57-Years Ago at This Time

This is a short excerpt from the first chapter of Warnings: The True Story of How Science Tamed the Weather
That storm continued to move northeast, more or less parallel to today's Interstate 35. This is what it looked like passing Ottawa:
Ottawa "Herald"
Of course, this is the storm that later struck south Kansas City, destroying my kindergarten and killed 44 people. It is known as the Ruskin Heights Tornado and it was the first tornado where the Weather Bureau "warned" of a tornado in the way that we think of tornado warnings today. It also set the entire course of my life: Both my career and the wonderful girl I would meet and later marry.

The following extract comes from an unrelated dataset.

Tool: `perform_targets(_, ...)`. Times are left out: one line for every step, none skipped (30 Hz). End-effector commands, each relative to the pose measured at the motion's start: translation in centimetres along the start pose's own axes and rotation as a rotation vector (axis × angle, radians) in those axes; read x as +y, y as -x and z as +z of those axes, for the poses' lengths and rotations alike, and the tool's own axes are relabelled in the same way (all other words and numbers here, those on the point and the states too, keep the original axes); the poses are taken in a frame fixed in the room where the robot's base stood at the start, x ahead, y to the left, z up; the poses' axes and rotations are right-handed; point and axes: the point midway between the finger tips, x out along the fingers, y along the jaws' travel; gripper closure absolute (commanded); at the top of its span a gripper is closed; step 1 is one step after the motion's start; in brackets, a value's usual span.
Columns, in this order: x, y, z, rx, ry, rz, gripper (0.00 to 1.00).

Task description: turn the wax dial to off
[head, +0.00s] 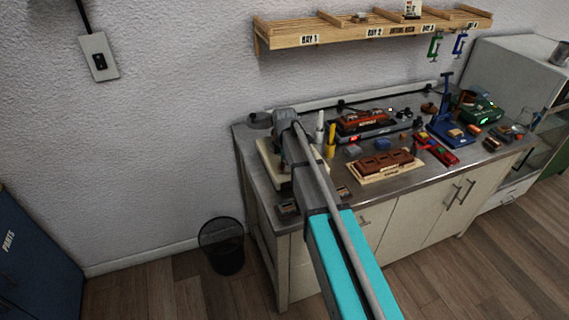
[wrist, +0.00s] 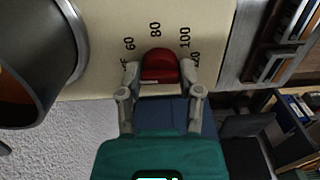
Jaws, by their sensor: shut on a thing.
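The red wax dial (wrist: 158,64) sits on a cream panel (wrist: 216,30) in the wrist view. Printed marks 60, 80, 100 and a partly covered 120 arc around it, with a partly hidden mark at its left that seems to end in F. My gripper (wrist: 159,72) has one finger on each side of the dial and is shut on it. I cannot tell which mark the dial points at. In the head view my arm covers the dial, and the cream base (head: 272,170) shows beside my gripper at the bench's left end.
A dark round pot (wrist: 38,45) with an orange inside stands close to the left of my gripper. The bench (head: 247,140) holds a brown block (head: 385,164), a blue stand (head: 445,128) and other tools to the right. A black bin (head: 222,247) stands on the floor.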

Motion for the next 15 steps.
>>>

I bring this up because I read this piece in the wake of the Moore Tornado one-year commemoration today. It pertains to the National Weather Service (formerly Weather Bureau) forecaster who was warning Moore:

Scott Curl says he relies on his faith during quiet moments of prayer.
However, the heaviness of tragedy still weighs on his shoulders.
He said, “That’s always the tough part for me. People always tell me, ‘You saved hundreds of people’s lives.’ But on May 3rd, we lost 42 and on May 20th, we lost 24. So I always go back, and just my personality, I just think about what I could have done differently that those people could be here today.”
After last year’s tornado outbreak, the National Weather Service provided counseling for its employees for the first time in its history.
In the third chapter of Warnings, I wrote something I hope will be helpful:

Meteorologists are extremely public-service-minded and want to prevent deaths. In situations where fatalities occur, they exhibit a form of survivor’s guilt: “Maybe if I had just broadcast the warning one more time … If I had just emphasized go to the basement more …” In most of these situations, they did their job well and those who were injured either didn’t get the warning or chose to ignore it.

Mr. Curl: You and your teammates at the National Weather Service in Norman did an outstanding job with the Moore tornado and you saved many lives. Please do not have a moment's doubt about the work you did a year-ago today.